### Exercise directions:
Examine each line of the data. Copy those that contain the string "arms".

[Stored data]
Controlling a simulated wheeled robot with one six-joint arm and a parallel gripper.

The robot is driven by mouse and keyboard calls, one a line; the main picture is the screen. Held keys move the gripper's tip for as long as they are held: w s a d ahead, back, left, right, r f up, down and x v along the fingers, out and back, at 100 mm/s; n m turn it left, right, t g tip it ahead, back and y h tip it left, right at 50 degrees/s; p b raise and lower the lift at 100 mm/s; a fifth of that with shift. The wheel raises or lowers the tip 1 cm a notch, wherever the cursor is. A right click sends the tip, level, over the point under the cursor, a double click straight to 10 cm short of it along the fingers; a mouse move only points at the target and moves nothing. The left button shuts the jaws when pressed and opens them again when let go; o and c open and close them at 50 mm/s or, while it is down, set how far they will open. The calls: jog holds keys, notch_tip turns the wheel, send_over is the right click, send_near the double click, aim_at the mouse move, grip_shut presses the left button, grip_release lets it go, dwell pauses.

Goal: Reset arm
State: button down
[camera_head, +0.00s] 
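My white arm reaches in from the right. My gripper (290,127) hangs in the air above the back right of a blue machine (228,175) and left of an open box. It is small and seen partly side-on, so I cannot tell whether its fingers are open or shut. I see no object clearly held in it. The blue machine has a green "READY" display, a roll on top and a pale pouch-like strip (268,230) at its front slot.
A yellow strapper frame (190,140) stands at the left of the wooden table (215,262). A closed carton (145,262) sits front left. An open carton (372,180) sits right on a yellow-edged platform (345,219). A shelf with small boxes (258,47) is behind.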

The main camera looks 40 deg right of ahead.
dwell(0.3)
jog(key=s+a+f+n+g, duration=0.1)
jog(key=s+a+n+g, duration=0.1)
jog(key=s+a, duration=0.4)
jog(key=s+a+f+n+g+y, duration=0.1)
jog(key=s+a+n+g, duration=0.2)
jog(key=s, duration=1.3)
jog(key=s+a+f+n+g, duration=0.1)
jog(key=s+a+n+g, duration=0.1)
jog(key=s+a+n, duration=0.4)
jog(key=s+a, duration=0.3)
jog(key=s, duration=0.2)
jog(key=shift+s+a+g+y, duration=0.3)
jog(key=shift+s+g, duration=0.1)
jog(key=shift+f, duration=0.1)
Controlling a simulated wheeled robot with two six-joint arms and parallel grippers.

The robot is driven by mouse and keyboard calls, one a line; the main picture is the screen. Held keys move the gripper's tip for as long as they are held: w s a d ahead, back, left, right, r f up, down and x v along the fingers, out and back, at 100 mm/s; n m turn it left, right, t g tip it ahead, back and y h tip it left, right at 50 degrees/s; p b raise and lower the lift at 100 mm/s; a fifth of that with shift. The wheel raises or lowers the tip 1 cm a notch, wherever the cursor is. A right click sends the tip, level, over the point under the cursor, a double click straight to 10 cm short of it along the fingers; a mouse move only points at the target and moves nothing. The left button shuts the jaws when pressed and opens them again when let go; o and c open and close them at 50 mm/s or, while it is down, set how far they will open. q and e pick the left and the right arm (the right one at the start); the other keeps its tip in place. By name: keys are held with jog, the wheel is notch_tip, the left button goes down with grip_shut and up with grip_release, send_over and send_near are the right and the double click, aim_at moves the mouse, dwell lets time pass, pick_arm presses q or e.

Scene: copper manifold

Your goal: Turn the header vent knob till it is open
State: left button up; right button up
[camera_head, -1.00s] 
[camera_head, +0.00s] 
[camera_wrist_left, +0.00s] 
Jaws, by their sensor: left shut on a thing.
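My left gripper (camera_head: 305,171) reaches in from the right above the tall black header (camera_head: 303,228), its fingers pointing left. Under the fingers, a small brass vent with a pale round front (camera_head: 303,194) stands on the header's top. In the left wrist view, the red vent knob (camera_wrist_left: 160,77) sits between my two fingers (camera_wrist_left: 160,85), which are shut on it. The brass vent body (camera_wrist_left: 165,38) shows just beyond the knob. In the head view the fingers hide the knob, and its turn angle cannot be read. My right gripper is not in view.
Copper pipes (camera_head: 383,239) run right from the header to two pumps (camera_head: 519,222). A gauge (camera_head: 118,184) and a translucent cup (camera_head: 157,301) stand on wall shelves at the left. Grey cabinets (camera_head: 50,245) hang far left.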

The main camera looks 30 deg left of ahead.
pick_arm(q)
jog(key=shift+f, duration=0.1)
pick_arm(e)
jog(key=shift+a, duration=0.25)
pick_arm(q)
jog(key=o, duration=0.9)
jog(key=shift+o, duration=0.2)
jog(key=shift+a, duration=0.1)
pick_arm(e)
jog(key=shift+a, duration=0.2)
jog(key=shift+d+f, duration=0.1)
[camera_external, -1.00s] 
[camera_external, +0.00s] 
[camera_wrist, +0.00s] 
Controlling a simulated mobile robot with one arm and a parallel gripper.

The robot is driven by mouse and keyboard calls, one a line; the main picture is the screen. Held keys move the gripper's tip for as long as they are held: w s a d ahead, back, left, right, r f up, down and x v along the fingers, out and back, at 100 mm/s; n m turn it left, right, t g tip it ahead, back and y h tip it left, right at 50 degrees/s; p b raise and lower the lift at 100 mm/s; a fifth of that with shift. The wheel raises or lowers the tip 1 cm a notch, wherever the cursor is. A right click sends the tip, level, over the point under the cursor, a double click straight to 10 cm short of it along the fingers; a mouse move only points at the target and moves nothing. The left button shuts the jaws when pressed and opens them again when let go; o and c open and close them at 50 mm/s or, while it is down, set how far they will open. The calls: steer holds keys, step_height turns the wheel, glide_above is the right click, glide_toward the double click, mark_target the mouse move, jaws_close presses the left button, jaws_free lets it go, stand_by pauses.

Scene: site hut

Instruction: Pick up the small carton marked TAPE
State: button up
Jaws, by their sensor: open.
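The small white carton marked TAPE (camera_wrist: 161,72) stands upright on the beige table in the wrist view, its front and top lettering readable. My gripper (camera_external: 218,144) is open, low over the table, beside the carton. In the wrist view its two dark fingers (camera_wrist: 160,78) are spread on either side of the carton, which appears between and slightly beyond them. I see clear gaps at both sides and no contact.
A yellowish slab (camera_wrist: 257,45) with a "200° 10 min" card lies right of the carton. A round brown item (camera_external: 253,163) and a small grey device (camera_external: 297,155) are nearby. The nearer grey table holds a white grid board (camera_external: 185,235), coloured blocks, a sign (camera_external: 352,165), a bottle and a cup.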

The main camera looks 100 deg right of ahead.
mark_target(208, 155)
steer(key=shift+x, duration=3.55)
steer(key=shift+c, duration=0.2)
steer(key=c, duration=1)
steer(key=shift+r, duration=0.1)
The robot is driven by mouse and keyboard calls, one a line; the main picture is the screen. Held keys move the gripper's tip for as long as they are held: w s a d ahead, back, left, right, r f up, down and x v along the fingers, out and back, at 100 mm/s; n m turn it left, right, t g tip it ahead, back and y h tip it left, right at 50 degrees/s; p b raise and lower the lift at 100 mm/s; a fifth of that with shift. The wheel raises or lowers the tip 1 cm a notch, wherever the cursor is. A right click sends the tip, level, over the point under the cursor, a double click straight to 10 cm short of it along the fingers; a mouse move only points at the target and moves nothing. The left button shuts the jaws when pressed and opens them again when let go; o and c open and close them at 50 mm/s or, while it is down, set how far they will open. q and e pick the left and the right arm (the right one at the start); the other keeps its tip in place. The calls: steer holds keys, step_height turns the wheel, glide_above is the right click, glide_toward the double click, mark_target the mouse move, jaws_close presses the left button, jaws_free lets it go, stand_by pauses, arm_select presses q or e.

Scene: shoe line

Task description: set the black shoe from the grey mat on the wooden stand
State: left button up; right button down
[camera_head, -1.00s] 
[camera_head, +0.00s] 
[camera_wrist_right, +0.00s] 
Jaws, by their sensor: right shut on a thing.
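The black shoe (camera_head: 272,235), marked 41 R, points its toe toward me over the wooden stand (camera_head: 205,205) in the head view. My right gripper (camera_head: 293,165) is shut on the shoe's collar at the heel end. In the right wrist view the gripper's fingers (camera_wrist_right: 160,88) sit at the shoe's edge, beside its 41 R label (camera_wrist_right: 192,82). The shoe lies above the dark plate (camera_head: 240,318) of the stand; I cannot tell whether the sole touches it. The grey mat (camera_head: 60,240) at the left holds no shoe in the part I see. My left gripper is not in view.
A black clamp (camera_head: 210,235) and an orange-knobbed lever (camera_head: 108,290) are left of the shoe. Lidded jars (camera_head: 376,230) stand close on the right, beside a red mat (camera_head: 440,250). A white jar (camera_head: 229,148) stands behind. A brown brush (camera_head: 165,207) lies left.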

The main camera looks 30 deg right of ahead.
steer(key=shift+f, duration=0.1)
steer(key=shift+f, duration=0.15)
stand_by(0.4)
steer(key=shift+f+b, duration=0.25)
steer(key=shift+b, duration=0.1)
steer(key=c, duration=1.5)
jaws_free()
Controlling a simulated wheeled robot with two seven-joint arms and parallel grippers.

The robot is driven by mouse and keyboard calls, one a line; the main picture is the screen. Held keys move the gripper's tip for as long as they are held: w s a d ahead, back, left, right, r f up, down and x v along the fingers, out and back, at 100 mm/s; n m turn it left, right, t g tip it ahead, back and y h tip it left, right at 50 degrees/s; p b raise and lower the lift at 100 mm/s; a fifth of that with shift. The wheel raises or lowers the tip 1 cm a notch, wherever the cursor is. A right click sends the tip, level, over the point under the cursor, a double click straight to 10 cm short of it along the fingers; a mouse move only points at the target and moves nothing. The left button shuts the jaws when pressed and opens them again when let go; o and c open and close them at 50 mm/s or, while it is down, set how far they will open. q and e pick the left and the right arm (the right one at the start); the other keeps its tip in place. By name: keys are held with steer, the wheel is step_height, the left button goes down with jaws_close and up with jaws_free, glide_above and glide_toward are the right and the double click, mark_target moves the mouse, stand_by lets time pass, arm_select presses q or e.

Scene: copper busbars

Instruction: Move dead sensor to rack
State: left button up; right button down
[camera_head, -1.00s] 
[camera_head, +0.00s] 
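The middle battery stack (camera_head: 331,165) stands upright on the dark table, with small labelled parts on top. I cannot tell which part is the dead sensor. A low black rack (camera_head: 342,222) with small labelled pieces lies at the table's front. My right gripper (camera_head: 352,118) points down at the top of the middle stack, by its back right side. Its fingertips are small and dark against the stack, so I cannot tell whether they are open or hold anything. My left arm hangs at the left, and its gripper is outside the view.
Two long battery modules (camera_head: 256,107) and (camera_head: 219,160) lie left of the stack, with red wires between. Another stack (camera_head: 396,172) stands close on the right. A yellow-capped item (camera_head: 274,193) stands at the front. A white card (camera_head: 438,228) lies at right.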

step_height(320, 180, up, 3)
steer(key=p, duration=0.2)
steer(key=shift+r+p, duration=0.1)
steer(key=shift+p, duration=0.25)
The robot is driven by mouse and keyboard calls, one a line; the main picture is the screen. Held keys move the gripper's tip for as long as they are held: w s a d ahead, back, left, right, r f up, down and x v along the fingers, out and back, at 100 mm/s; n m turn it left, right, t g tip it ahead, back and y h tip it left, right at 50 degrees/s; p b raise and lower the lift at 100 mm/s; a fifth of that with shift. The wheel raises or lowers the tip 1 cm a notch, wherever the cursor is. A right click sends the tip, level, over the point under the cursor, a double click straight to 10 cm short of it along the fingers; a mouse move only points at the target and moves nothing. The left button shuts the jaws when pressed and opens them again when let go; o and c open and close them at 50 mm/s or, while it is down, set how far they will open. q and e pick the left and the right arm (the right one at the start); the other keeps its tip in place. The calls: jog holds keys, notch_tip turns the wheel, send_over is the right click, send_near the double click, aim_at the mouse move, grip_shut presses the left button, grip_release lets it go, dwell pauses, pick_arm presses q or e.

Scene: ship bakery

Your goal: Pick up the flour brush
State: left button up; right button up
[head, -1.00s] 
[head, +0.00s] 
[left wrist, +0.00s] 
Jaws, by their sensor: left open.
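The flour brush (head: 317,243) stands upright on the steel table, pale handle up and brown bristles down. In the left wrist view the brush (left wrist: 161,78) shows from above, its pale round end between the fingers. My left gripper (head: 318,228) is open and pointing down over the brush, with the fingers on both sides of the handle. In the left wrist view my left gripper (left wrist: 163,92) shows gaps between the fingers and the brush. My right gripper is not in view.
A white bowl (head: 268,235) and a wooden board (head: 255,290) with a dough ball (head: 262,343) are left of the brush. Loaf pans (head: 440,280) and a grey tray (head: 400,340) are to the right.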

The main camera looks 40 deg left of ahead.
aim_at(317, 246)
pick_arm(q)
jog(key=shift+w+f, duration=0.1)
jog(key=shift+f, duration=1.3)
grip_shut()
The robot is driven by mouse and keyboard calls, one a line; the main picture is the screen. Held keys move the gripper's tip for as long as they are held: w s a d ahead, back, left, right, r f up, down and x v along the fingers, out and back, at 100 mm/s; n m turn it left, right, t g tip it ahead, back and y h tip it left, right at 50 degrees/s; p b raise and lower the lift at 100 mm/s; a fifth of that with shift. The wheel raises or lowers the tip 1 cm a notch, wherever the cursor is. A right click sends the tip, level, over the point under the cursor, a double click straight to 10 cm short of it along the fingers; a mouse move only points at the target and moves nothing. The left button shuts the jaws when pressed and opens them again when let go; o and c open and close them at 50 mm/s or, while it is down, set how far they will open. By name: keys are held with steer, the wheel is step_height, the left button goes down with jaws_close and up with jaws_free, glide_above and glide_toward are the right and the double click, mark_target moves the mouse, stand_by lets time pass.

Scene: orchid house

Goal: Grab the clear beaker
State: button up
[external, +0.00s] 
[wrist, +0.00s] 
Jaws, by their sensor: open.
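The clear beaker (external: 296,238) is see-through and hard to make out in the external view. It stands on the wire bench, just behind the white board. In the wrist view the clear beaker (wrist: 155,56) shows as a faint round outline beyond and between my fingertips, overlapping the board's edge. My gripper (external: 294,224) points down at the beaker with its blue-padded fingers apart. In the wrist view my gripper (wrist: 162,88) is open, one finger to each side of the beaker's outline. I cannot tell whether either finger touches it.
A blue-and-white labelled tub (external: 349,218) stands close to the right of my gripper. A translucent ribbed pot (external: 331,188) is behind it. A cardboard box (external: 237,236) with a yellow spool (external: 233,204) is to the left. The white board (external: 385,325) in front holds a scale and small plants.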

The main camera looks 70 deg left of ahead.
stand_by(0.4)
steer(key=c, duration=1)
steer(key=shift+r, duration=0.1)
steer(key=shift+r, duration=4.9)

### Result of this task:
Controlling a simulated wheeled robot with two six-joint arms and parallel grippers.
Controlling a simulated wheeled robot with two seven-joint arms and parallel grippers.

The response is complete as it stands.